The exercise: List every line below containing "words".

[Robot tool calls]
## Begin
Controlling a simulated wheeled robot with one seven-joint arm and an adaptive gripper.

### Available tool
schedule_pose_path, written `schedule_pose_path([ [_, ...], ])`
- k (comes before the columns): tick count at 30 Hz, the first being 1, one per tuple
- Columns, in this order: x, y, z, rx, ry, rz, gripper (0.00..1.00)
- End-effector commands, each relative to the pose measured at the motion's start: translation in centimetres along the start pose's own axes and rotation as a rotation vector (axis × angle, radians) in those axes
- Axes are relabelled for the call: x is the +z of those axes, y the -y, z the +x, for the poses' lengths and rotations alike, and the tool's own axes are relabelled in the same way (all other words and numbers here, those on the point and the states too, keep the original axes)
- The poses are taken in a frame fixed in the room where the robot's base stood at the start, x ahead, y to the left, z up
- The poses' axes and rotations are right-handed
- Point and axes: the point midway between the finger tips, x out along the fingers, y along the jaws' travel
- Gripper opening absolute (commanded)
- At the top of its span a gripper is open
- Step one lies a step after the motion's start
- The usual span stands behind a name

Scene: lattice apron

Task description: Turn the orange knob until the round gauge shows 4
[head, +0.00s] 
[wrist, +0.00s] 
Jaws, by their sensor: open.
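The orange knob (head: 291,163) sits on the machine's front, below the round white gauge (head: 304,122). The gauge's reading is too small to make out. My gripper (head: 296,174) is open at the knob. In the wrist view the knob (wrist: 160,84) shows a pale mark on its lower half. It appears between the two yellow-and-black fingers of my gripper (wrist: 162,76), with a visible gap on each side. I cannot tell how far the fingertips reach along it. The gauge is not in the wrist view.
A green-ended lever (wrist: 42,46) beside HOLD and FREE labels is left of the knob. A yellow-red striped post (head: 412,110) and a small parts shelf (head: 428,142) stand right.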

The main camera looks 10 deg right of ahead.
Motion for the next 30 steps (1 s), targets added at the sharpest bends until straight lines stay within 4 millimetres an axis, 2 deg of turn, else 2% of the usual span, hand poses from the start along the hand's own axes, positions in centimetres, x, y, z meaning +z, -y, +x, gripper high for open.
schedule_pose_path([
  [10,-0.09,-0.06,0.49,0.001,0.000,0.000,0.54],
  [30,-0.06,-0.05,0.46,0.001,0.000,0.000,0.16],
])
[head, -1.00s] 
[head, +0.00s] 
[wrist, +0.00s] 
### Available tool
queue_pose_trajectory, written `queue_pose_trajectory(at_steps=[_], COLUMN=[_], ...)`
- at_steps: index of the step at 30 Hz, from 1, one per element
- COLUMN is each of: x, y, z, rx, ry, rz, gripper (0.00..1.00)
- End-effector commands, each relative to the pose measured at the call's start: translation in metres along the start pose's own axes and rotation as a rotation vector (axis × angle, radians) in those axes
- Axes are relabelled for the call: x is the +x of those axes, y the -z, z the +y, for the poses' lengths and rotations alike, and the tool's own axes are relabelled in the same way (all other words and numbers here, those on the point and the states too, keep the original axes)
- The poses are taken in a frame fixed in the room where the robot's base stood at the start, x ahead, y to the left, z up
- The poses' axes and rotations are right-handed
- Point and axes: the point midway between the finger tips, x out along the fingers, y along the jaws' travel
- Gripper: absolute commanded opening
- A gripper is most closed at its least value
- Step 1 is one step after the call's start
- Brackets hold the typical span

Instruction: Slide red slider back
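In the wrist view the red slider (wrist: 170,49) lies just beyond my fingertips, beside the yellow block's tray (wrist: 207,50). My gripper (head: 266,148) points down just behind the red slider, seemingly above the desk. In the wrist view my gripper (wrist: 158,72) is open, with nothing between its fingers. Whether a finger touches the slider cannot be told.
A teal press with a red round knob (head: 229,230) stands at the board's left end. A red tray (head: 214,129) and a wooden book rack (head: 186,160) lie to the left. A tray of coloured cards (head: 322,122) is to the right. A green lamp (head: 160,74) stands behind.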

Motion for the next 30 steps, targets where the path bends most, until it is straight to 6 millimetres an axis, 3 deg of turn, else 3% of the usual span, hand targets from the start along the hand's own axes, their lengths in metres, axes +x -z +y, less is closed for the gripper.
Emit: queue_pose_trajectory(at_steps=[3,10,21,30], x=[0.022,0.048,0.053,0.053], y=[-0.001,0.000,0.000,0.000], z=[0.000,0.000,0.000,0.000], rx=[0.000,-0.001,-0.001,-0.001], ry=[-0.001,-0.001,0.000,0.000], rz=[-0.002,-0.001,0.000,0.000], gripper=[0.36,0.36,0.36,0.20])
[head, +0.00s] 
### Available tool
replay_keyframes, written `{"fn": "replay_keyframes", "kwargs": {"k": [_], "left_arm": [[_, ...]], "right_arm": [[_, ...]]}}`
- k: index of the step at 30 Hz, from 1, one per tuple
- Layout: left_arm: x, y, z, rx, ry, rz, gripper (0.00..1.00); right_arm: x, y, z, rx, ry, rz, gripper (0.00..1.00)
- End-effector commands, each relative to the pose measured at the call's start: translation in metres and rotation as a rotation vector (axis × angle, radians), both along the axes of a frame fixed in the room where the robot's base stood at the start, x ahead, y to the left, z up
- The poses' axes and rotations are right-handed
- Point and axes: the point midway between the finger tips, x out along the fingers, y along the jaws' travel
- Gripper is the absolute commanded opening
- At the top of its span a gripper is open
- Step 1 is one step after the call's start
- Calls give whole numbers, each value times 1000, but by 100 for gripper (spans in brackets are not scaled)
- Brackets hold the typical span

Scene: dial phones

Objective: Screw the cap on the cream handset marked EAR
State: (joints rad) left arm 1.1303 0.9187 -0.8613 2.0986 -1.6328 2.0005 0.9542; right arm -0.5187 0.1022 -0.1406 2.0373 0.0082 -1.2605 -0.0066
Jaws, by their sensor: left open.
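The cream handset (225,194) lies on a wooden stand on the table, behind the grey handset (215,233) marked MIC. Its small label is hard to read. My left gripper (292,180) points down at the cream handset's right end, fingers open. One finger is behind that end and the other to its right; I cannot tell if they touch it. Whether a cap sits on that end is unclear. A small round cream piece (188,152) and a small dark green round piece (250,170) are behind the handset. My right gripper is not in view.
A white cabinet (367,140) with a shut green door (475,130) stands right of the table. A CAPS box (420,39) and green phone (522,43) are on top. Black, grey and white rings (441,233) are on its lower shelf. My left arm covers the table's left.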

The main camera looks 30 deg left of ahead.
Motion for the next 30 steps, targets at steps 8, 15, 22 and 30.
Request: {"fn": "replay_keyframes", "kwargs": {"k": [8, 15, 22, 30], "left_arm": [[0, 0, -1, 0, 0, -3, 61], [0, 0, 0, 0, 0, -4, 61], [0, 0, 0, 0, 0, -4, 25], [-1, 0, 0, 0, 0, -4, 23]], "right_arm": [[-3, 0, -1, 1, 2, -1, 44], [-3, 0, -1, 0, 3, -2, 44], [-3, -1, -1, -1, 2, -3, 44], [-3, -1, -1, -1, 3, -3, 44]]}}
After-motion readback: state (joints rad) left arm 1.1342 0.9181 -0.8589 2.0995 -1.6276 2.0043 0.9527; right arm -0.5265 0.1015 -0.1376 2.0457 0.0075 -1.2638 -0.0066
## End
Finished answer:
- Axes are relabelled for the call: x is the +z of those axes, y the -y, z the +x, for the poses' lengths and rotations alike, and the tool's own axes are relabelled in the same way (all other words and numbers here, those on the point and the states too, keep the original axes)
- Axes are relabelled for the call: x is the +x of those axes, y the -z, z the +y, for the poses' lengths and rotations alike, and the tool's own axes are relabelled in the same way (all other words and numbers here, those on the point and the states too, keep the original axes)

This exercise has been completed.